In a statement, Biron said he does not see himself as an activist, "but at a time when sexual minorities in Russia face greater adversity, both socially and legally, than at any time in recent memory, I feel compelled to use my unique platform to speak out."

"If my coming out publicly can give hope to anyone, or encourage them to do the same, then the sacrifice of my privacy is worth it," he said.

Russia’s anti-gay crackdown surged in 2012 with the start of the third term of President Vladimir Putin, whose support was bolstered by conservative rhetoric.

In 2013, the Russian parliament criminalized “gay propaganda among minors,” punishable with hefty fines — and expulsion for foreigners — although Biron has not been threatened so far.

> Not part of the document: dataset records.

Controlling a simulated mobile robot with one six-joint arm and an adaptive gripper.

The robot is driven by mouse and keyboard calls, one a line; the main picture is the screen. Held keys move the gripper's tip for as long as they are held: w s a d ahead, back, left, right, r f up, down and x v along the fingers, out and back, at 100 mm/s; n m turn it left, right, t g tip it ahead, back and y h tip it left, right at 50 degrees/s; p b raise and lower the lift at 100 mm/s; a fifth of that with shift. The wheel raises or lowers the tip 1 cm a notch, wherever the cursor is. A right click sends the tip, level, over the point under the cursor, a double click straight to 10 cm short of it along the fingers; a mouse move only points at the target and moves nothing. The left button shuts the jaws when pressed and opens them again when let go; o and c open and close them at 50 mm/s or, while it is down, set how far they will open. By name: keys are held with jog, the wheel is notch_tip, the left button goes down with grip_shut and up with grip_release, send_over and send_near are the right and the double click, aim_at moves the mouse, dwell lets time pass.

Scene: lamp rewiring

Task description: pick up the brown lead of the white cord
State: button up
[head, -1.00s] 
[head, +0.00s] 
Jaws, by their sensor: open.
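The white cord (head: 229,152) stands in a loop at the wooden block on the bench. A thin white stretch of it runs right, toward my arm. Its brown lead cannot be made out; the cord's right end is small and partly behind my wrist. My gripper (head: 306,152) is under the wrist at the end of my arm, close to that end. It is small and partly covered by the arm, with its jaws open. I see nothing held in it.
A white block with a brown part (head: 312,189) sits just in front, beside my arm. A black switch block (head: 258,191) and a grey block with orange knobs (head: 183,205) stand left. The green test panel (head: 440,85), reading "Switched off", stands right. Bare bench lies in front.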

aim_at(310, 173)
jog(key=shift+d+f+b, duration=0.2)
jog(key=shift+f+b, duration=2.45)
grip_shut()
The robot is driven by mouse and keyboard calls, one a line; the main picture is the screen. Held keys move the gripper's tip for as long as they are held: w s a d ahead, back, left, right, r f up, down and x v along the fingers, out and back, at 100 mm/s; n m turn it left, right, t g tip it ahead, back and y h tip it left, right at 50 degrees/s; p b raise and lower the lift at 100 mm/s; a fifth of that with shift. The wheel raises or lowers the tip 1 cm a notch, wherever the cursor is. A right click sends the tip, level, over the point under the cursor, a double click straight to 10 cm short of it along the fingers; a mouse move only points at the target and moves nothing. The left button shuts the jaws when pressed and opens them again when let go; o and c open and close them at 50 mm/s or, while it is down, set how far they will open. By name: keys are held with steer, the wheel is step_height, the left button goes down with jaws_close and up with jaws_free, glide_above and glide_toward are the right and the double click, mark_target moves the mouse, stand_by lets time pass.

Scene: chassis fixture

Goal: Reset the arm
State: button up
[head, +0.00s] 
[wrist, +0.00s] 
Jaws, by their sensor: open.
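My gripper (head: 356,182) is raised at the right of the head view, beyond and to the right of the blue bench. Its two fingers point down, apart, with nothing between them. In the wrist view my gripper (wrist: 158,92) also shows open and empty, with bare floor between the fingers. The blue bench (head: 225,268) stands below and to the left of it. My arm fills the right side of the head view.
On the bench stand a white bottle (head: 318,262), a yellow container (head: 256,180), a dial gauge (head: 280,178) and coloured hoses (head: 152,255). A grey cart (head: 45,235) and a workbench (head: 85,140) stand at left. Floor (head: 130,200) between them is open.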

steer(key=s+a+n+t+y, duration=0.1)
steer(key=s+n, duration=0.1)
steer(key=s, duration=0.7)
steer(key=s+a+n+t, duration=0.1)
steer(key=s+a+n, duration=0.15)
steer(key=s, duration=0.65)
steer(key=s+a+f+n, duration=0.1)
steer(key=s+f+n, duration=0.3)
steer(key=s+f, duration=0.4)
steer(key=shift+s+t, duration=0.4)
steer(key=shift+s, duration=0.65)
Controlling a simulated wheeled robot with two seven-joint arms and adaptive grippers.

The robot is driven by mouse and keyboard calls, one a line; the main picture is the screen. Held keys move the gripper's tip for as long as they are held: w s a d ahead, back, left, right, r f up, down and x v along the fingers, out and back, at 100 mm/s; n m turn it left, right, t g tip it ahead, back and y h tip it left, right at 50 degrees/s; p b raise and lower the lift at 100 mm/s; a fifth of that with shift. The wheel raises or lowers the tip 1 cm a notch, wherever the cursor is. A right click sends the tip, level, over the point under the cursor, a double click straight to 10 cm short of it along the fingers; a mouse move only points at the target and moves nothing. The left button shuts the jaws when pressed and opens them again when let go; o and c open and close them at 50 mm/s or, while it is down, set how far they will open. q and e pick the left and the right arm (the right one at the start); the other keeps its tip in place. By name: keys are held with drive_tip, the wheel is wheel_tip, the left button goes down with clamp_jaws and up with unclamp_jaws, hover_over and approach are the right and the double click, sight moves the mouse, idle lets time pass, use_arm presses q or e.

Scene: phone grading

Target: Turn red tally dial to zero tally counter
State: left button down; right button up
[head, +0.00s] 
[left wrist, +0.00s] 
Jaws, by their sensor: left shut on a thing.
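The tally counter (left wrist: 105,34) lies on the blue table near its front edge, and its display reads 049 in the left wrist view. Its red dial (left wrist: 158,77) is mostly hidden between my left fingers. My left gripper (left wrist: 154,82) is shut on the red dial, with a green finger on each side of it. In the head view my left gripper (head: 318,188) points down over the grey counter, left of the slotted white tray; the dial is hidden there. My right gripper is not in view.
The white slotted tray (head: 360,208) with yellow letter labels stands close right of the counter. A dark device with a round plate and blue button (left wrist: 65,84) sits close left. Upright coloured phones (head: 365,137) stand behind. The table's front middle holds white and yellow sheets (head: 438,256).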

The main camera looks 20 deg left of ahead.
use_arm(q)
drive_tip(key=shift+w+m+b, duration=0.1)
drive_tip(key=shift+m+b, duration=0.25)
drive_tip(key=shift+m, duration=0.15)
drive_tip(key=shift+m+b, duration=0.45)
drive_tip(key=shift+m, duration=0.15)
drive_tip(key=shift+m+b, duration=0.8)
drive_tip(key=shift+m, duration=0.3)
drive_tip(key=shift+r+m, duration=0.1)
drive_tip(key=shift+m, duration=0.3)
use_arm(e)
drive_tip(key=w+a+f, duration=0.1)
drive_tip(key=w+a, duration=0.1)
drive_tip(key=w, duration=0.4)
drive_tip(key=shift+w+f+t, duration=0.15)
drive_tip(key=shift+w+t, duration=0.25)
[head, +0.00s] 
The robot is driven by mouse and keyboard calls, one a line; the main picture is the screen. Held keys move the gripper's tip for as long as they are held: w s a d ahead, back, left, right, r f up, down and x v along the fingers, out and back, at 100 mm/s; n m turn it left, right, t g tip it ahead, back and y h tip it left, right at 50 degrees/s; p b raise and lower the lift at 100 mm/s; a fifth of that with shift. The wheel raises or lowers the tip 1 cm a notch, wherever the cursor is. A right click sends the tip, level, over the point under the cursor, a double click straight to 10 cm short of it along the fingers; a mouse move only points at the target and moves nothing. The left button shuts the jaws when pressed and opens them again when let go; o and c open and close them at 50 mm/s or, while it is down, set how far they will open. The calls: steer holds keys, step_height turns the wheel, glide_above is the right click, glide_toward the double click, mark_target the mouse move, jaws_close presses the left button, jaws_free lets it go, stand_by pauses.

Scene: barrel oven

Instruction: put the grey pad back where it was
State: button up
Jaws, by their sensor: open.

The new law triggered a witch hunt, with religious activists forcibly outing closeted gays, same-sex couples fined or attacked for displays of public affection, and conservative lawmakers filing suits against Madonna and Lady Gaga over “gay propaganda” at their Russian shows.

Ninety-four percent of Russians said they were opposed to “gay propaganda” in a 2012 poll by the independent Levada Center – although 86 percent admit they had never encountered any.

However Biron, whose character is heterosexual but is the child of gay fathers – may still retain his place in Russian hearts.

Russia’s tabloids have yet to attack Biron and a representative of TNT, the Gazprom-controlled channel that airs his show, said the actor’s coming-out will have no impact on his involvement in the series.

Criticism was also hard to find on the show’s social media platforms, which count a combined 2 million followers and where Biron holds a 94-percent popularity ranking.